Pelo contrário, dividindo a década em dois quinquénios, no segundo, quando esses fluxos começaram a disparar, o valor total de apoios até desceu de cerca de oito milhões (a uma média de 1,6 por ano), entre 2013 e 2017, para 6,1 milhões (média de 1,2 por ano), entre 2018 e 2023.
Solicitado pelo DN a comentar esta evolução, o ACM - que será integrado na nova AIMA sob tutela da ministra-adjunta e dos assuntos parlamentares, Ana Catarina Mendes, não respondeu a tempo desta edição.
Com a criação da AIMA, foram feitas também alterações ao regime jurídico das "associações representativas dos imigrantes e seus descendentes".
Passa a ter um papel de destaque o do Conselho para as Migrações e Asilo, constituído por cerca de 40 membros - desde representantes das maiores comunidades de imigrantes, "instituições com ação ou interesse na área das migrações", a representantes das polícias, Economia, Saúde, Segurança Social e municípios, a que se juntam ainda "dois cidadãos de reconhecido mérito, nacionais ou estrangeiros, designados pelo presidente do conselho diretivo da AIMA".
As associações só serão reconhecidas com um parecer deste Conselho, que terá também o poder de apreciar os projetos a que se candidatam para a obtenção de subsídios.
As operações policiais divulgadas nos últimos meses têm revelado que há uma maior atenção aos crimes relacionados com auxílio à imigração ilegal.
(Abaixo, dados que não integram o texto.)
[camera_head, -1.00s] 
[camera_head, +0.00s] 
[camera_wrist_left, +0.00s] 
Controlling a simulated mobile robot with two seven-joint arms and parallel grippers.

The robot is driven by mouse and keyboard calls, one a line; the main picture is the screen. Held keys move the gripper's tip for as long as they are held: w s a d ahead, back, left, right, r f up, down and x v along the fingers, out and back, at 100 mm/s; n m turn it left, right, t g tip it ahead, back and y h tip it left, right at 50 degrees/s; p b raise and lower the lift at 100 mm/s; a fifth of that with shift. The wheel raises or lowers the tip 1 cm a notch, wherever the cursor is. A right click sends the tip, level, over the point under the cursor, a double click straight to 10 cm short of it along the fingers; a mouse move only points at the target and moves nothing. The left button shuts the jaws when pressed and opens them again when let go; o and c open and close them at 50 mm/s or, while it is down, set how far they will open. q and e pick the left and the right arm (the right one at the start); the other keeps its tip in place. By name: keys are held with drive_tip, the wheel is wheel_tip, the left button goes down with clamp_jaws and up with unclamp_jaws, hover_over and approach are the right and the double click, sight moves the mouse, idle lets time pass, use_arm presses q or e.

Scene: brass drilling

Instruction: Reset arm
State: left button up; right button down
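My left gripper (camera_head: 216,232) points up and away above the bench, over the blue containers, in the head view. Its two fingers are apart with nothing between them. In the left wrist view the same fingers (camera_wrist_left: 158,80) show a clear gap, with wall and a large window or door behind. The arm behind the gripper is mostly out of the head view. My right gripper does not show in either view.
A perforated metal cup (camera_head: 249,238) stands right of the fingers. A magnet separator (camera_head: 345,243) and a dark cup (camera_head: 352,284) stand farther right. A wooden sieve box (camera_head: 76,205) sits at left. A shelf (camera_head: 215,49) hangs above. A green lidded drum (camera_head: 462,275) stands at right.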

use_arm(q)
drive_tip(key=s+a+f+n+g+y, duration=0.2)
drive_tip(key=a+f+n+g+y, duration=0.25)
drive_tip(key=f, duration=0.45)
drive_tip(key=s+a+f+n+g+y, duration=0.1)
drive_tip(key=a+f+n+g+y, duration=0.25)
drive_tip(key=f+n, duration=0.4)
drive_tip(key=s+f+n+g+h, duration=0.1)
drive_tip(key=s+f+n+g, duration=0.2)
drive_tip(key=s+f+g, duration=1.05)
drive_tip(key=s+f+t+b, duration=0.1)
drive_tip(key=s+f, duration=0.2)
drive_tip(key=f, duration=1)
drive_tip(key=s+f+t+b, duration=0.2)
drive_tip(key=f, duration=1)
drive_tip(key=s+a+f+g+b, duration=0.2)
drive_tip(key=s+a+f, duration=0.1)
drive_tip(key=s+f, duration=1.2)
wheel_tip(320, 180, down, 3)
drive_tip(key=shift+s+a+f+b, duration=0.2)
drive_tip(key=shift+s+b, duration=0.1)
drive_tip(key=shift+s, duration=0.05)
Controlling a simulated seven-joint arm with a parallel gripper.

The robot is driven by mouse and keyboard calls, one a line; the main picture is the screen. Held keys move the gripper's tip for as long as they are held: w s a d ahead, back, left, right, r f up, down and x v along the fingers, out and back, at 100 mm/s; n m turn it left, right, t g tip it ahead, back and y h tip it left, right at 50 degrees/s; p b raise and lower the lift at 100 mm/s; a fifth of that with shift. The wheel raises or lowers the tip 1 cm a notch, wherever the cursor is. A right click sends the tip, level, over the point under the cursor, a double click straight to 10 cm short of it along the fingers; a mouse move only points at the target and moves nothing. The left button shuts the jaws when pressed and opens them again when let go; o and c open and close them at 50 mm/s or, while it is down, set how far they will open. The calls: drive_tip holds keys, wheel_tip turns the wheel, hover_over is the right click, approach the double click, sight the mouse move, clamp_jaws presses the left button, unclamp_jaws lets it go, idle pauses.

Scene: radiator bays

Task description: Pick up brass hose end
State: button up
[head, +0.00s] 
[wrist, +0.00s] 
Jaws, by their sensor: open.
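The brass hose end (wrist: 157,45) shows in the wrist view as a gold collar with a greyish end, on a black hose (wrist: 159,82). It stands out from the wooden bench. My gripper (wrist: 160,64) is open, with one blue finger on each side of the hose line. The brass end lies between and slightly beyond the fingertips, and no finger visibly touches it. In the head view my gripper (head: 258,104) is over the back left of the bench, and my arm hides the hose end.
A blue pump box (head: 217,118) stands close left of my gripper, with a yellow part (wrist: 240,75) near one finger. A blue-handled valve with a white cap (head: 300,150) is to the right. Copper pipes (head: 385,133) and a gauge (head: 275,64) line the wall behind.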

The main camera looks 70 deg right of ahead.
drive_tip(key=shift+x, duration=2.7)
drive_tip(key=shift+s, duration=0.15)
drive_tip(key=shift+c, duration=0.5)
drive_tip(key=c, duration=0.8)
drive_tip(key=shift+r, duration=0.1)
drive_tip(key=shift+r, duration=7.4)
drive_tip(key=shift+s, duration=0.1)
As principais vítimas têm sido cidadãos de origem hindustânica. Os imigrantes indianos estão já entre as 10 principais nacionalidades que se conseguiram regularizar no nosso país.
Em 2020, pela primeira vez a Índia entrou no top 10 de nacionalidades com autorização de residência em Portugal, com 24 550, em 9º lugar.
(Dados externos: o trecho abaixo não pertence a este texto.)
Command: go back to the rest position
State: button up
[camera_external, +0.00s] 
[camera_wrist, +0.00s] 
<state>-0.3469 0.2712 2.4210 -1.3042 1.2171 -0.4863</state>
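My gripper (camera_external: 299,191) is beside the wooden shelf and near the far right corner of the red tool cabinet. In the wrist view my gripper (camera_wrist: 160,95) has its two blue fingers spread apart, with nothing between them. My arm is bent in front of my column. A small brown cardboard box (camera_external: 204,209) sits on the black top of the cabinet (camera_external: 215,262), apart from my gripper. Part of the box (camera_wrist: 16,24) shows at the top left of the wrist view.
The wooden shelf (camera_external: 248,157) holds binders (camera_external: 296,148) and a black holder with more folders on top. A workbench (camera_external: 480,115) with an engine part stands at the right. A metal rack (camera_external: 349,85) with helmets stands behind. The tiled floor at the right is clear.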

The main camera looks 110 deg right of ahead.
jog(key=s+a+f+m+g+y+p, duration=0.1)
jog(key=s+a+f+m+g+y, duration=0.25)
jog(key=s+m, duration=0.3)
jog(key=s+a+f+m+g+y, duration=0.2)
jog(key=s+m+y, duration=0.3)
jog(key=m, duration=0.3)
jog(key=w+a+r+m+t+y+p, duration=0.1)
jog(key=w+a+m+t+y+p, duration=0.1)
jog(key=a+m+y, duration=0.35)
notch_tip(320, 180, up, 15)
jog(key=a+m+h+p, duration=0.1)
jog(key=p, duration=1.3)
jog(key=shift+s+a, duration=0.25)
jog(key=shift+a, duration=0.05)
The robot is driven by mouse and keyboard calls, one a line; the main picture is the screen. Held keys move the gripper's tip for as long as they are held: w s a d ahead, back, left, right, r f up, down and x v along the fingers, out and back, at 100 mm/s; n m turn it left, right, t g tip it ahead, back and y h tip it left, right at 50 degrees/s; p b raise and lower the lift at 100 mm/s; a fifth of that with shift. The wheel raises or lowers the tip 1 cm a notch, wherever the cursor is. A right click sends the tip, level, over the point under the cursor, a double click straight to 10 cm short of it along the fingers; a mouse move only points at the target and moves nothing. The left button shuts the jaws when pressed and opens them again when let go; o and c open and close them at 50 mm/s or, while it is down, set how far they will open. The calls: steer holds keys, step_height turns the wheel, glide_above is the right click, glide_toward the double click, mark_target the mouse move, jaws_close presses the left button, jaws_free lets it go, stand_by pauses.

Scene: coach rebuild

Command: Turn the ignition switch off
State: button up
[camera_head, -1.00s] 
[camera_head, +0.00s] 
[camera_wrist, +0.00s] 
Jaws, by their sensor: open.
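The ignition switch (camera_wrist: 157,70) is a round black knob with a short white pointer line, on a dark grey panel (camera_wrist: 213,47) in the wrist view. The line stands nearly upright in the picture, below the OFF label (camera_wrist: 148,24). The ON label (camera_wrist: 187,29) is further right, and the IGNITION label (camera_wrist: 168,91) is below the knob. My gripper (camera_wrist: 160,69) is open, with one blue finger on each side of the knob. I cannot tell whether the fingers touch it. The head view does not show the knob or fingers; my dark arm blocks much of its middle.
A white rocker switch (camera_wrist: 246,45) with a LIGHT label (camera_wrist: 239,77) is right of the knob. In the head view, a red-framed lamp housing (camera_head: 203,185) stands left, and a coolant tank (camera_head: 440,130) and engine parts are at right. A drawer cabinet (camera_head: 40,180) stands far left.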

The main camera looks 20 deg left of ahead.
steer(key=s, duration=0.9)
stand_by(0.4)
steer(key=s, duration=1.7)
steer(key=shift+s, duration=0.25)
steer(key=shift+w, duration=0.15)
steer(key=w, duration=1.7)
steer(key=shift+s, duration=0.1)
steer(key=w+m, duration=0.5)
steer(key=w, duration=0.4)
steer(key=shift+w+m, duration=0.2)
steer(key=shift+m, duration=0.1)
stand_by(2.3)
Em 2021 a Índia sobe para o 5º lugar (30.251), deixando para trás a Roménia, a Ucrânia, a França, Angola e a China. Mais só nacionais do Brasil (204 694), que continua a liderar, seguido do Reino Unido, Cabo verde e Itália.
Em 2022, a Índia já está em 4º lugar (34.232), só superado pelo Brasil (233.138), que mantém o primeiro lugar nos últimos 10 anos, pelo Reino Unido e Cabo Verde.
Quantos estão na sombra, com registo de manifestação de interesse à espera de um agendamento, o SEF não diz, mas os números já superarão em muito os cerca de 30 mil que, em 2017, Timóteo Macedo, alertava estarem "a trabalhar e a descontar e não conseguem autorização de residência".
O porta-voz oficial do SEF refere apenas que "em agosto de 2021 o SEF iniciou o processo de notificação por ordem cronológica dos cidadãos estrangeiros que submeteram, desde 2017, Manifestações de Interesse no Portal SAPA. Neste processo, já foram notificados 150 mil cidadãos para deslocação a um balcão de atendimento".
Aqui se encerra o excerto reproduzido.